• **Task directions**
Search the records that follow and extract every line containing the string "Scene".

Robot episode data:
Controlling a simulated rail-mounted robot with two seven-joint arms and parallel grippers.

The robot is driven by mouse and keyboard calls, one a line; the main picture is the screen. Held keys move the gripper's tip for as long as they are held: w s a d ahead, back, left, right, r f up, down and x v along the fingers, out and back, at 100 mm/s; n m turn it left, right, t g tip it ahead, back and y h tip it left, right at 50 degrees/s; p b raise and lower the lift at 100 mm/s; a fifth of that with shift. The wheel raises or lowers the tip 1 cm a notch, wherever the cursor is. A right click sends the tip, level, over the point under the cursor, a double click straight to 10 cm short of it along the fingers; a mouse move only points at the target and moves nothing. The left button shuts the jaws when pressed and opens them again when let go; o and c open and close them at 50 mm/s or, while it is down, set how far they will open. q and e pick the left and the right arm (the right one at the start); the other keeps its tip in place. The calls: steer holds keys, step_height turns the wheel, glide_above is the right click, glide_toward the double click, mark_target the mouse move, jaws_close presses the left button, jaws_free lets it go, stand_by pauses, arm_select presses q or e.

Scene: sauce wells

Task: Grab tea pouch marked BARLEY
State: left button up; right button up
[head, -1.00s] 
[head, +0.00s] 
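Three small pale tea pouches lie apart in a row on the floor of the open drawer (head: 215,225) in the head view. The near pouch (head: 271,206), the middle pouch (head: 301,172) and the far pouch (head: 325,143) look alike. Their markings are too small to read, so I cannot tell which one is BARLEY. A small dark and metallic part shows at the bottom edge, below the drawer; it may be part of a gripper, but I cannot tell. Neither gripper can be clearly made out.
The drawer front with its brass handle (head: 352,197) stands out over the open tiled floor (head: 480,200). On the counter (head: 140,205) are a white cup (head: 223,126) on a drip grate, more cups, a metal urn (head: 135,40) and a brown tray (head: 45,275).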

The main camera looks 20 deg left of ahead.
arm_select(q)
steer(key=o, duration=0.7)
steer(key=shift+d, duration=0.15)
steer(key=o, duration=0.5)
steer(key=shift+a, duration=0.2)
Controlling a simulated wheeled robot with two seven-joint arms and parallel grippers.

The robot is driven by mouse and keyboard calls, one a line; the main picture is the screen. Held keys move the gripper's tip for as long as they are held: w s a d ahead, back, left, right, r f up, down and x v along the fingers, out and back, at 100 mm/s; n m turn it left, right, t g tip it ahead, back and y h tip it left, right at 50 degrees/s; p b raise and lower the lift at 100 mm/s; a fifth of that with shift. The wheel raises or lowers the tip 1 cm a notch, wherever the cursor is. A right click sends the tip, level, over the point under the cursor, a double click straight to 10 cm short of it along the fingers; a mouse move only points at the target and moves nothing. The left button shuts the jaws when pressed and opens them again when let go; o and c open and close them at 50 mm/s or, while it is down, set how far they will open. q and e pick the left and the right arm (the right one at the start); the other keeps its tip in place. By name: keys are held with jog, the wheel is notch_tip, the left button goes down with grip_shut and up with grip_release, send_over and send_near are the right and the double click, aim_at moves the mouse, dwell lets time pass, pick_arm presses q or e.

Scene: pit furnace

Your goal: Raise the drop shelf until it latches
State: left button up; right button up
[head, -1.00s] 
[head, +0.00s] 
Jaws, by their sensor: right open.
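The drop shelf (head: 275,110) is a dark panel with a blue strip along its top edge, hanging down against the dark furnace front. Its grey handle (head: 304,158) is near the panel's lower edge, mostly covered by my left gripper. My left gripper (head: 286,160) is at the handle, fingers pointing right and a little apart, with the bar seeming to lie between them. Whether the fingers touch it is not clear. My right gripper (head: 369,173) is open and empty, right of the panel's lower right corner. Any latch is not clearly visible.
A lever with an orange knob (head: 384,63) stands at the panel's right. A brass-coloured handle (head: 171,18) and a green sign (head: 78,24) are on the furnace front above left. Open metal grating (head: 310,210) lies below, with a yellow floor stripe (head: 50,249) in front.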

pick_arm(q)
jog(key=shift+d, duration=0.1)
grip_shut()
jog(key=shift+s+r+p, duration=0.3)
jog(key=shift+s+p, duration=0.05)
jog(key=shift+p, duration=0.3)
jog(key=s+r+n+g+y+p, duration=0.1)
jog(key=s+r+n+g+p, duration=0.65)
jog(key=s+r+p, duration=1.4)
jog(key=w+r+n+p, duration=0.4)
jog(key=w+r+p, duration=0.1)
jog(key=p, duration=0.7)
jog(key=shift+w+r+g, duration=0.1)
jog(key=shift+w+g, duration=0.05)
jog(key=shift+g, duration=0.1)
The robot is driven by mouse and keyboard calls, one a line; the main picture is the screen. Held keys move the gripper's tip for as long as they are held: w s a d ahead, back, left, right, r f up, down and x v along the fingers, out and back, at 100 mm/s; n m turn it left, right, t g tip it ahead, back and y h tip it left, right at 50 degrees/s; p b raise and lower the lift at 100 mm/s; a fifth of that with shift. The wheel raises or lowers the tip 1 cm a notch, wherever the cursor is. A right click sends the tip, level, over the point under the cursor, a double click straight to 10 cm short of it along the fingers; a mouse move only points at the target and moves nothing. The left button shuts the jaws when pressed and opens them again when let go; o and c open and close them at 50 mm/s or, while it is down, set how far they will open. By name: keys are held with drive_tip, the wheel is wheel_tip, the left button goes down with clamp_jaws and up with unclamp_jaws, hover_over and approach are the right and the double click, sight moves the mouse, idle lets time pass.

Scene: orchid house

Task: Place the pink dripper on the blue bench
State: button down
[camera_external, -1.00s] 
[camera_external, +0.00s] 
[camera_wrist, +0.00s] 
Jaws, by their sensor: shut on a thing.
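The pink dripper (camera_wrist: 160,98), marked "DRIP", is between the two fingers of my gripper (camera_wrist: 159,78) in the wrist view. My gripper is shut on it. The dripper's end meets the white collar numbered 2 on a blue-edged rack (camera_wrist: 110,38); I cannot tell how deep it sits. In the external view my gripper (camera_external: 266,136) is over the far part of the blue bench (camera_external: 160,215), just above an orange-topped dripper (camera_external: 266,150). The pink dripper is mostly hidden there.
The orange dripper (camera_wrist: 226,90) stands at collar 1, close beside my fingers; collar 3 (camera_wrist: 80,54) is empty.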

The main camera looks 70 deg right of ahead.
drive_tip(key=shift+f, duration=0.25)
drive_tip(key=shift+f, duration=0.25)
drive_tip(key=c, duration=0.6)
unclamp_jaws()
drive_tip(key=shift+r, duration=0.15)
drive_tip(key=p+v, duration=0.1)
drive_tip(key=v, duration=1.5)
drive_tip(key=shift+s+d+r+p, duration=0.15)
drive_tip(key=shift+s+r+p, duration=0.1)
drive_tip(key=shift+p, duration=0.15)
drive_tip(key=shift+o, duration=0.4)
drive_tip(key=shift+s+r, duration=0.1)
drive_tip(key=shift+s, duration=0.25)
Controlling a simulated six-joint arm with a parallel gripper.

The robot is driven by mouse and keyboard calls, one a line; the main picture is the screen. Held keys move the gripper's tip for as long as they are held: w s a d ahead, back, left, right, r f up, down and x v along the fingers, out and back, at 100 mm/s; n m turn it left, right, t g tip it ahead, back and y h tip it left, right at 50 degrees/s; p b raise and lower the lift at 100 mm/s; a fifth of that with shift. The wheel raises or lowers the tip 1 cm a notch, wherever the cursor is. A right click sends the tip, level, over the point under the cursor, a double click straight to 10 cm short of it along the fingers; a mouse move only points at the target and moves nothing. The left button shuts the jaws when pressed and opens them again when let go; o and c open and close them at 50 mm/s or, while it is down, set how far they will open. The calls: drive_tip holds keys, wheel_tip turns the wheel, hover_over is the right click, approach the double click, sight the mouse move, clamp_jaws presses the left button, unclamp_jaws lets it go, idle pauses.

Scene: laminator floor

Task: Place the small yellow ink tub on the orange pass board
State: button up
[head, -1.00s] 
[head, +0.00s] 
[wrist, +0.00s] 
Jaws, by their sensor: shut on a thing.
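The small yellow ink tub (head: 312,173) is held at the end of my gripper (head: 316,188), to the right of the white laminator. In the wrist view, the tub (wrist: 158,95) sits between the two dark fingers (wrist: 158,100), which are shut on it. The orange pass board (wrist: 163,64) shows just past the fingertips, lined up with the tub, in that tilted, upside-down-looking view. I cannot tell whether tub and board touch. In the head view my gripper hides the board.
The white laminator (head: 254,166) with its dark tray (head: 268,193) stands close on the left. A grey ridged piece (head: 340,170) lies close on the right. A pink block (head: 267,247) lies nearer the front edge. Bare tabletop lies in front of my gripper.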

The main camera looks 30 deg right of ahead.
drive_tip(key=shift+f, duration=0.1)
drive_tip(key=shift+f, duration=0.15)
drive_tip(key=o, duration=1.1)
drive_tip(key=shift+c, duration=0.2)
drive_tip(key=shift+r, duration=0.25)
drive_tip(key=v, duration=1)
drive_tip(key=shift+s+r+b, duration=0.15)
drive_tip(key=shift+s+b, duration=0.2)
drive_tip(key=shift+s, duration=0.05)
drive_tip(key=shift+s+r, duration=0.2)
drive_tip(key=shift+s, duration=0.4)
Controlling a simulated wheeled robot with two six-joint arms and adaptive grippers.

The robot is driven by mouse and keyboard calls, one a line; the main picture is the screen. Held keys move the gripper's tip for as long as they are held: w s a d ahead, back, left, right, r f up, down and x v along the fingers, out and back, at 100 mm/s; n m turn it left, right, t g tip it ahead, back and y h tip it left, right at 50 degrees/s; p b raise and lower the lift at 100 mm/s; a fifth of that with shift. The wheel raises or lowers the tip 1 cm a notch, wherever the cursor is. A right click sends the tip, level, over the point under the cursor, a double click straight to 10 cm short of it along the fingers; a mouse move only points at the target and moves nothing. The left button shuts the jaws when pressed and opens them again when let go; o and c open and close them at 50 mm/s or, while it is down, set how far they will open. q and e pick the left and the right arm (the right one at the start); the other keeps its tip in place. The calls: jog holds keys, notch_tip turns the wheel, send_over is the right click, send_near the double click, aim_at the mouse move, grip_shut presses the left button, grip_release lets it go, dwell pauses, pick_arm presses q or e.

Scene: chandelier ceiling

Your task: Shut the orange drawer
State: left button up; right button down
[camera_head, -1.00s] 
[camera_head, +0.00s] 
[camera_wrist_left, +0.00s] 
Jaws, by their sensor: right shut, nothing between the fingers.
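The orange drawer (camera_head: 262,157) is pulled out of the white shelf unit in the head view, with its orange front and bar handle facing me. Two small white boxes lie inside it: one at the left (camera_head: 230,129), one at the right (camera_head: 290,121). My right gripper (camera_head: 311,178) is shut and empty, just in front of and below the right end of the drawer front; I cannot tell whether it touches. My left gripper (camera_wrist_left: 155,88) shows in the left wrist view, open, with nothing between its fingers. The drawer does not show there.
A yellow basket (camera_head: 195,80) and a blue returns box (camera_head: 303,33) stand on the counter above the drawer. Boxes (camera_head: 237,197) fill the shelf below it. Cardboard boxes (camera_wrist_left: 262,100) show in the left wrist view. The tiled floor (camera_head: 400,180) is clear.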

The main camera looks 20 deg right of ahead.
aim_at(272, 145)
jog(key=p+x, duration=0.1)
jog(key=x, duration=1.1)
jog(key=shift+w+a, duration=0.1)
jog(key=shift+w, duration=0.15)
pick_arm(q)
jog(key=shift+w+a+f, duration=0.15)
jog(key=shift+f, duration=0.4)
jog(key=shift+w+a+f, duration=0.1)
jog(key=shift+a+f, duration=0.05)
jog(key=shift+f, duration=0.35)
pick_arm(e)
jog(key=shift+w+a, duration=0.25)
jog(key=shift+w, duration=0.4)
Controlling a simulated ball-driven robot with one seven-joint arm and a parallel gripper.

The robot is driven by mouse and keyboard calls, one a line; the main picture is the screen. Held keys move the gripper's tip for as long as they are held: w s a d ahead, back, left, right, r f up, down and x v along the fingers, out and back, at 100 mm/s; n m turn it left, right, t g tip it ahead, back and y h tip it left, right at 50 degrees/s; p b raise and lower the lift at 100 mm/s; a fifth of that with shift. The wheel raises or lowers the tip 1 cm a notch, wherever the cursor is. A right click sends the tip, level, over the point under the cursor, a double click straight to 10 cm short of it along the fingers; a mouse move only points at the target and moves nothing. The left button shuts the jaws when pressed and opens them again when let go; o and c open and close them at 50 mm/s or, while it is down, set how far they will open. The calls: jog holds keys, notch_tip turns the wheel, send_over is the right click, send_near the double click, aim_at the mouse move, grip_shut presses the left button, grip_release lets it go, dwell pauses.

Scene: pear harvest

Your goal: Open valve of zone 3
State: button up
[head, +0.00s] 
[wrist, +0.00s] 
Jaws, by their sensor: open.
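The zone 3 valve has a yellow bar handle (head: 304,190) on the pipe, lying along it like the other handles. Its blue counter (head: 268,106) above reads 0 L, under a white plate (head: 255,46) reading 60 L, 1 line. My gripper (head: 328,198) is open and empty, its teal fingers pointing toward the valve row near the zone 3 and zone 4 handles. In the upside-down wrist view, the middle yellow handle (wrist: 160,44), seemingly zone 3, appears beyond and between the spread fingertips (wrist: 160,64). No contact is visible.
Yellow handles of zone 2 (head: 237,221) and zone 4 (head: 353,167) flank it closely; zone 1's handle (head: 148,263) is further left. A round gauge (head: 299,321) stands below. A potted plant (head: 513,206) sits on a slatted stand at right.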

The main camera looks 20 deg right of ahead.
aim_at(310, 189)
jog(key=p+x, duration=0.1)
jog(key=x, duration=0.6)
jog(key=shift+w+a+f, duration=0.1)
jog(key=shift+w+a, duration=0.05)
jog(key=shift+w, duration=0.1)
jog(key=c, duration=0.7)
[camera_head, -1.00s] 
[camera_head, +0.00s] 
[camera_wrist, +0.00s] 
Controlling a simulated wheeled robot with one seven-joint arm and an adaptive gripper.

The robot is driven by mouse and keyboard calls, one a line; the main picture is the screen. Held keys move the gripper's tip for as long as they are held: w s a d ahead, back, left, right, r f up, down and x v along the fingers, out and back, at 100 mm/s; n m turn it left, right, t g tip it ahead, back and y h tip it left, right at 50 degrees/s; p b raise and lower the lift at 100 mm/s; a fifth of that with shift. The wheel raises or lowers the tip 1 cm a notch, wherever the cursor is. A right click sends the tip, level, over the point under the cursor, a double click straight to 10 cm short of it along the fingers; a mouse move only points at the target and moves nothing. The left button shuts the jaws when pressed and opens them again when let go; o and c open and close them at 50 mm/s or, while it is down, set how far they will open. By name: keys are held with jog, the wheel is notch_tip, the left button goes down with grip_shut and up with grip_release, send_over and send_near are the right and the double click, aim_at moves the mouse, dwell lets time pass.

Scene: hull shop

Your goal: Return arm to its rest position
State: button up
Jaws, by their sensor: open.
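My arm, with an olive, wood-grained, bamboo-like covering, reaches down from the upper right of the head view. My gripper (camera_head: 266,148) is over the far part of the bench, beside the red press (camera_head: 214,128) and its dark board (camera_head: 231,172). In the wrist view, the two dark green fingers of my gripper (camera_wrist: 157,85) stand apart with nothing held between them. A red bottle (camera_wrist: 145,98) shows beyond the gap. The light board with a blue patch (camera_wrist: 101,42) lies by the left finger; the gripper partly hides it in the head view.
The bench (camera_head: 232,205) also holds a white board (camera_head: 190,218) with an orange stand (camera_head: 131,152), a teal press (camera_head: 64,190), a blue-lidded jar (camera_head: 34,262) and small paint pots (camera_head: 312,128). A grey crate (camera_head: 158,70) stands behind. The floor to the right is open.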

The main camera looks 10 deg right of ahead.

• **The result**
Scene: sauce wells
Scene: pit furnace
Scene: orchid house
Scene: laminator floor
Scene: chandelier ceiling
Scene: pear harvest
Scene: hull shop

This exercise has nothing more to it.